[START Source data]

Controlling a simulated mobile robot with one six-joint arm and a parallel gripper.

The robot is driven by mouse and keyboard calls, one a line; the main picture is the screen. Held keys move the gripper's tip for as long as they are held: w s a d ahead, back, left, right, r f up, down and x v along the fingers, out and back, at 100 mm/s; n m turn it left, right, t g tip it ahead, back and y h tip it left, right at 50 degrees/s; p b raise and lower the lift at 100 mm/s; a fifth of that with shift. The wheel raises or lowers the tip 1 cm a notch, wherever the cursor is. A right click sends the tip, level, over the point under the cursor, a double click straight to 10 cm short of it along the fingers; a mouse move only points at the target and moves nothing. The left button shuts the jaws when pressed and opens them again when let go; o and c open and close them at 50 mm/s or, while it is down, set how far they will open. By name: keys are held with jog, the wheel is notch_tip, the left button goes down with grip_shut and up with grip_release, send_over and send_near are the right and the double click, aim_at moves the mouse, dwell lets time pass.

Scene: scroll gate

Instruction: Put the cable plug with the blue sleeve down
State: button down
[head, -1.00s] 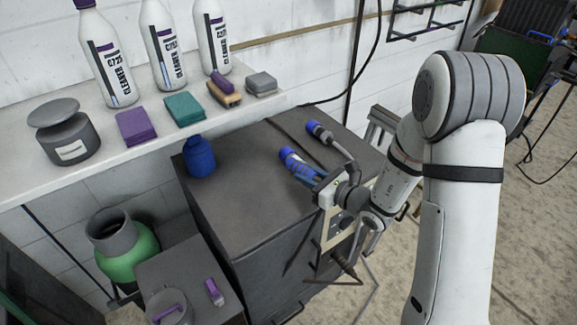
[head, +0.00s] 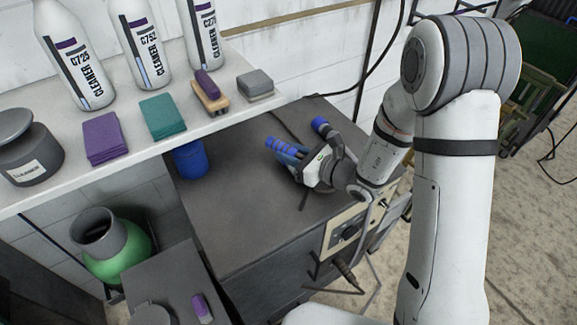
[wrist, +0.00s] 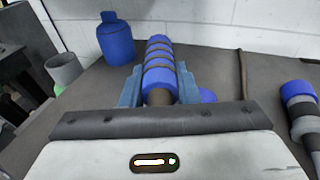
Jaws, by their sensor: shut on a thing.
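My gripper (head: 292,157) reaches over the dark cabinet top (head: 235,225). Its blue fingers are shut on the cable plug with the ribbed blue sleeve (head: 280,146). In the wrist view the blue sleeve (wrist: 158,60) points forward between the fingers (wrist: 160,86), with a brown section of plug nearer the palm. The plug is held low and lengthwise; I cannot tell whether it touches the cabinet top. A second blue-ended, grey-banded piece (wrist: 302,108) is to the right of the gripper.
A blue jar (head: 190,160) stands left of the plug, partly under the shelf edge. The shelf (head: 190,125) holds cleaner bottles, cloths and a brush. A socket panel (head: 345,228) is on the cabinet's side. The front left of the cabinet top is clear.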

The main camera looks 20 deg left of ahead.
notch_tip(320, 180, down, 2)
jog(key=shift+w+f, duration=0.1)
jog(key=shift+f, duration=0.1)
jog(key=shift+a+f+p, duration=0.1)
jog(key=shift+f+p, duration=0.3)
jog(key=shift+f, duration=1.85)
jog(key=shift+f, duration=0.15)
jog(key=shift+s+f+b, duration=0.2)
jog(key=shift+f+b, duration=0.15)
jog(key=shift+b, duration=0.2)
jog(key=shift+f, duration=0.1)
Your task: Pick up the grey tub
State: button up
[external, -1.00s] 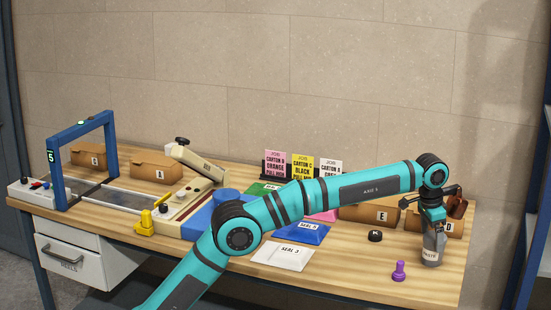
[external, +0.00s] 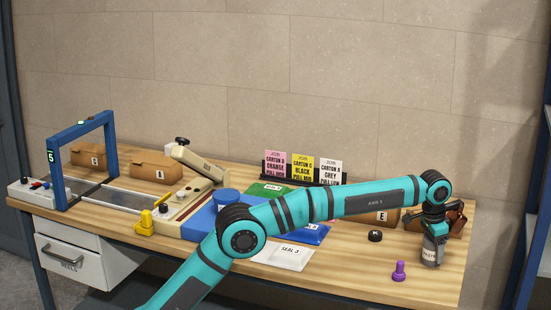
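A small grey tub (external: 430,256) with a pale label stands upright near the right end of the wooden bench. I cannot read the label clearly. My gripper (external: 436,236) points down over the tub's top and hides its upper part. The fingers are small and overlap the tub, so I cannot tell whether they are open or closed on it. The tub's base appears to rest on the bench.
Brown cartons, one marked E (external: 385,216), sit behind. Job cards (external: 301,168) stand at the back. A blue frame (external: 112,150) is far left.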

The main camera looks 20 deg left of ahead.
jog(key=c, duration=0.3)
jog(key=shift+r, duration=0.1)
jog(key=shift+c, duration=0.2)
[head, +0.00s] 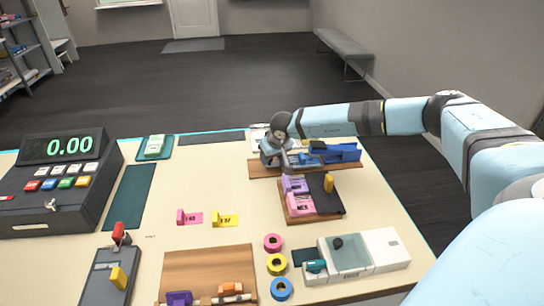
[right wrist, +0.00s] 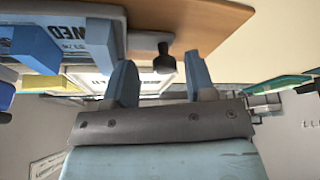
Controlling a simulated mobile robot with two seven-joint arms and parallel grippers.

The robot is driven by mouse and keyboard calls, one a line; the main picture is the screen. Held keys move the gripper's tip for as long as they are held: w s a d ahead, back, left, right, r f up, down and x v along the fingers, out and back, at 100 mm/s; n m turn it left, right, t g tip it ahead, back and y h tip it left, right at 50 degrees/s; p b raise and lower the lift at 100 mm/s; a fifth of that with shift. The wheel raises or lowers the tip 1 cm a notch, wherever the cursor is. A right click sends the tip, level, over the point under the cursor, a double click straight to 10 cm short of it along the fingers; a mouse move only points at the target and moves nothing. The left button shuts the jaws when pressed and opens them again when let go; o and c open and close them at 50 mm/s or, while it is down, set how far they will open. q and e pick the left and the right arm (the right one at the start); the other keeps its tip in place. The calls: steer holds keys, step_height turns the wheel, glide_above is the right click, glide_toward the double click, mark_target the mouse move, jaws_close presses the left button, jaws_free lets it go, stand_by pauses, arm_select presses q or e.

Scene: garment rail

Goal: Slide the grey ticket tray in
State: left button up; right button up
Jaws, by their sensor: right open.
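A pale grey piece that looks like the tray (right wrist: 92,14) shows at the top left of the right wrist view. A short grey stem leads from it to a dark knob (right wrist: 166,58). My right gripper (head: 277,158) is open, low over the wooden board (head: 262,170) at the table's back. Its two blue fingers (right wrist: 158,66) stand apart in the wrist view, with the knob appearing between them; contact cannot be told. In the head view the hand hides the tray and knob. My left gripper is not in view.
A blue block (head: 346,152) stands right of the hand. A cash register (head: 58,180) stands at left. Free table (head: 205,170) lies left of the hand.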

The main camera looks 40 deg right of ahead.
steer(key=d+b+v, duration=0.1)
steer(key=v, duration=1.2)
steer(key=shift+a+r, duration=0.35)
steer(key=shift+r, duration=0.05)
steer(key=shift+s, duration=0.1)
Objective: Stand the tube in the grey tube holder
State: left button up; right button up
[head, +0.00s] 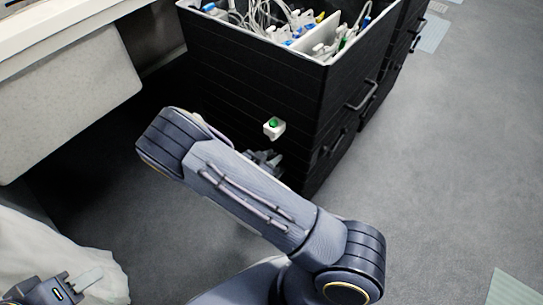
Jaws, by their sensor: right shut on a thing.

[END Source data]

▸ **Stated problem**:
Retype the whole listing exactly and leave the pictures out.

▸ **Solution for this problem**:
Controlling a simulated mobile robot with one six-joint arm and a parallel gripper.

The robot is driven by mouse and keyboard calls, one a line; the main picture is the screen. Held keys move the gripper's tip for as long as they are held: w s a d ahead, back, left, right, r f up, down and x v along the fingers, out and back, at 100 mm/s; n m turn it left, right, t g tip it ahead, back and y h tip it left, right at 50 degrees/s; p b raise and lower the lift at 100 mm/s; a fifth of that with shift. The wheel raises or lowers the tip 1 cm a notch, wherever the cursor is. A right click sends the tip, level, over the point under the cursor, a double click straight to 10 cm short of it along the fingers; a mouse move only points at the target and moves nothing. The left button shuts the jaws when pressed and opens them again when let go; o and c open and close them at 50 mm/s or, while it is down, set how far they will open. By name: keys are held with jog, the wheel is notch_tip, the left button goes down with grip_shut and up with grip_release, send_over and send_near are the right and the double click, aim_at moves the mouse, dwell lets time pass.

Scene: scroll gate

Instruction: Put the cable plug with the blue sleeve down
State: button down
[head, -1.00s] 
[head, +0.00s] 
[wrist, +0.00s] 
Jaws, by their sensor: shut on a thing.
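My gripper (head: 292,157) reaches over the dark cabinet top (head: 235,225). Its blue fingers are shut on the cable plug with the ribbed blue sleeve (head: 280,146). In the wrist view the blue sleeve (wrist: 158,60) points forward between the fingers (wrist: 160,86), with a brown section of plug nearer the palm. The plug is held low and lengthwise; I cannot tell whether it touches the cabinet top. A second blue-ended, grey-banded piece (wrist: 302,108) is to the right of the gripper.
A blue jar (head: 190,160) stands left of the plug, partly under the shelf edge. The shelf (head: 190,125) holds cleaner bottles, cloths and a brush. A socket panel (head: 345,228) is on the cabinet's side. The front left of the cabinet top is clear.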

The main camera looks 20 deg left of ahead.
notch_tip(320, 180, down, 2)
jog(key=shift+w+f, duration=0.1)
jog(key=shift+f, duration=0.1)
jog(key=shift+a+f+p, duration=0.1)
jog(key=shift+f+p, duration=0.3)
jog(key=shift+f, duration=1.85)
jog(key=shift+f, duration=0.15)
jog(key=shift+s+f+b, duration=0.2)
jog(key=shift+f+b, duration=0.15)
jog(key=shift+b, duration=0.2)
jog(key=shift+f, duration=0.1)
Your task: Pick up the grey tub
State: button up
[external, -1.00s] 
[external, +0.00s] 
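A small grey tub (external: 430,256) with a pale label stands upright near the right end of the wooden bench. I cannot read the label clearly. My gripper (external: 436,236) points down over the tub's top and hides its upper part. The fingers are small and overlap the tub, so I cannot tell whether they are open or closed on it. The tub's base appears to rest on the bench.
Brown cartons, one marked E (external: 385,216), sit behind. Job cards (external: 301,168) stand at the back. A blue frame (external: 112,150) is far left.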

The main camera looks 20 deg left of ahead.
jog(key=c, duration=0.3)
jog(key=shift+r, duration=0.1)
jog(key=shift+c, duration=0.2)
[head, +0.00s] 
[right wrist, +0.00s] 
Controlling a simulated mobile robot with two seven-joint arms and parallel grippers.

The robot is driven by mouse and keyboard calls, one a line; the main picture is the screen. Held keys move the gripper's tip for as long as they are held: w s a d ahead, back, left, right, r f up, down and x v along the fingers, out and back, at 100 mm/s; n m turn it left, right, t g tip it ahead, back and y h tip it left, right at 50 degrees/s; p b raise and lower the lift at 100 mm/s; a fifth of that with shift. The wheel raises or lowers the tip 1 cm a notch, wherever the cursor is. A right click sends the tip, level, over the point under the cursor, a double click straight to 10 cm short of it along the fingers; a mouse move only points at the target and moves nothing. The left button shuts the jaws when pressed and opens them again when let go; o and c open and close them at 50 mm/s or, while it is down, set how far they will open. q and e pick the left and the right arm (the right one at the start); the other keeps its tip in place. The calls: steer holds keys, step_height turns the wheel, glide_above is the right click, glide_toward the double click, mark_target the mouse move, jaws_close presses the left button, jaws_free lets it go, stand_by pauses, arm_select presses q or e.

Scene: garment rail

Goal: Slide the grey ticket tray in
State: left button up; right button up
Jaws, by their sensor: right open.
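A pale grey piece that looks like the tray (right wrist: 92,14) shows at the top left of the right wrist view. A short grey stem leads from it to a dark knob (right wrist: 166,58). My right gripper (head: 277,158) is open, low over the wooden board (head: 262,170) at the table's back. Its two blue fingers (right wrist: 158,66) stand apart in the wrist view, with the knob appearing between them; contact cannot be told. In the head view the hand hides the tray and knob. My left gripper is not in view.
A blue block (head: 346,152) stands right of the hand. A cash register (head: 58,180) stands at left. Free table (head: 205,170) lies left of the hand.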

The main camera looks 40 deg right of ahead.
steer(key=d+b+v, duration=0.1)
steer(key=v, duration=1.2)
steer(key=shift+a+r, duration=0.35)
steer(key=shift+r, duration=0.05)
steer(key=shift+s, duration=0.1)
Objective: Stand the tube in the grey tube holder
State: left button up; right button up
[head, +0.00s] 
Jaws, by their sensor: right shut on a thing.

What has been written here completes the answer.